Marvine’s session was my third with these kids and they are stoked when they come in. I decided to keep the scarves and instruments at home today and concentrate on some dance tunes. I started off with Sally Goes Round the Sun, a very simple circle dance with a big ‘whoop!” at the end. I knew the kids would get the whoop and hoped they would pick up the singing. Not so much, and part of what I learned today.

We did Little Sally Walker, a more involved circle song, with a progressive device that starts out with one kid in the middle, and as the song goes on, more and more kids get selected to go in the middle. It’s got a great movement chorus and they tend to pick up on that readily.

We worked on our Bear Hunt verses with the new ones added. It’s turning out well, if I can only remember them all. Good fodder for future gigs.

We finished with All Around the Kitchen, adding their dance moves to the performance. Again, it’s a great vehicle for individual dance with lots of freedom.

I headed over to Fountain Hill ES for the second session at 10:30 am. They weren’t quite ready for me (such is the state of summer schools) but they eventually gathered in the gym, again with lots of waves and hellos. These visits are especially gratifying due to the ability to return to the same kids over the course of a month.

I did the same progression of the Sally dances, Bear Hunt and All Around the Kitchen but with a much larger group of kids and a bigger space. That provided some challenges in itself (crowd control) but was a better performance piece. I felt pleased that I could do a whole session of highly active and interactive movement pieces.

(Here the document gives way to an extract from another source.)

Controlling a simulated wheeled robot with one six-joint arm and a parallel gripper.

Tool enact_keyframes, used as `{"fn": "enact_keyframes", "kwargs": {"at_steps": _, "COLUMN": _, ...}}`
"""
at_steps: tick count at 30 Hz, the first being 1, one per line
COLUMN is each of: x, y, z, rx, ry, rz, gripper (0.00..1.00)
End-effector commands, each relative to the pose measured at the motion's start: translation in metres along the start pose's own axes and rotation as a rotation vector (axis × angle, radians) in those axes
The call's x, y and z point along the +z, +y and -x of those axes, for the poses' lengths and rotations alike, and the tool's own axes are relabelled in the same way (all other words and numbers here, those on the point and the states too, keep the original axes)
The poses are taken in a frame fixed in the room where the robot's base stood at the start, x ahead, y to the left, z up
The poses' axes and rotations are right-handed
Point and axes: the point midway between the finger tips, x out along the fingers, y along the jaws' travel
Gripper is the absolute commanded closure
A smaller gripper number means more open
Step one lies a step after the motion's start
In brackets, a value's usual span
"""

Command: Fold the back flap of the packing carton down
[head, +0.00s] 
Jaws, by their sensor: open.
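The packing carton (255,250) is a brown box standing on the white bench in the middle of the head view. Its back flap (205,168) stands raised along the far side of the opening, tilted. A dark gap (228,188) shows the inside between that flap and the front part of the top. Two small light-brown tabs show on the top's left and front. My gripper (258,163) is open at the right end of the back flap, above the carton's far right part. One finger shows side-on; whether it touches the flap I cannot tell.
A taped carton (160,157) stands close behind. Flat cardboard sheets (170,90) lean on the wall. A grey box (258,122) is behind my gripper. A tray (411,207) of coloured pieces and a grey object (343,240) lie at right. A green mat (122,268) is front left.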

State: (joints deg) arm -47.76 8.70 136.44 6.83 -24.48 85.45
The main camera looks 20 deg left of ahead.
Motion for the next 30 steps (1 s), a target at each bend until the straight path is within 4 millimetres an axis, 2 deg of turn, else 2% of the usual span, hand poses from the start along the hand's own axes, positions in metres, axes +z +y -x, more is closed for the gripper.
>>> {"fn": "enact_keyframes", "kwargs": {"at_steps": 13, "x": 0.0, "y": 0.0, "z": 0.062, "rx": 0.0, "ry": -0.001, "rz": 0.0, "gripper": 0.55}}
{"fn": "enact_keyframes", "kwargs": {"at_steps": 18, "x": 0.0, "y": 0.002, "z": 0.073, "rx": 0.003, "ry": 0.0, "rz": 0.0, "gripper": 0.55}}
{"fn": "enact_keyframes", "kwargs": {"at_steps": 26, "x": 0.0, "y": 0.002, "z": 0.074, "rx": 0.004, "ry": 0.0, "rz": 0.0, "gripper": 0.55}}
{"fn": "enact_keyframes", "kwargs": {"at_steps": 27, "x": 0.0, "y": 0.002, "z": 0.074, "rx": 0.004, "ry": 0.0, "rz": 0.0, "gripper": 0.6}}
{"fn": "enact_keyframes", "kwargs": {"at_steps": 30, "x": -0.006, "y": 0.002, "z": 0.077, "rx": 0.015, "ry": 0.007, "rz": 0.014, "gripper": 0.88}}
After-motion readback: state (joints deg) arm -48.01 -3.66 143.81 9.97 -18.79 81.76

What I learned: As I expected, it’s hard for this 1st grade group to sing and dance at the same time, but that’s why I try it out with them. I’m not worried that they can’t do it; I just want them to experience it for the first time. They really aren’t able to learn and sing a whole song yet, especially with all the other things I throw at them.  I have to deal with the social challenges of mixing boys and girls – holding hands in a circle (not too bad, really, at this age). I don’t think these kids have been exposed to communal dance yet, and even making a dance circle is a new concept. And culturally speaking, this seems to be quite radical, and thereby groundbreaking for these schools. There is a nice difference between the Kitchen dances (solo) and the Sally songs (circle/social) that there is a richness in the diversity. Lots going on and good information for me as a performer and teaching artist.

But, as I expected, the whole morning passed quickly and we all enjoyed ourselves, including the teachers. I hope some of these exercises pass on to them. I love what I do.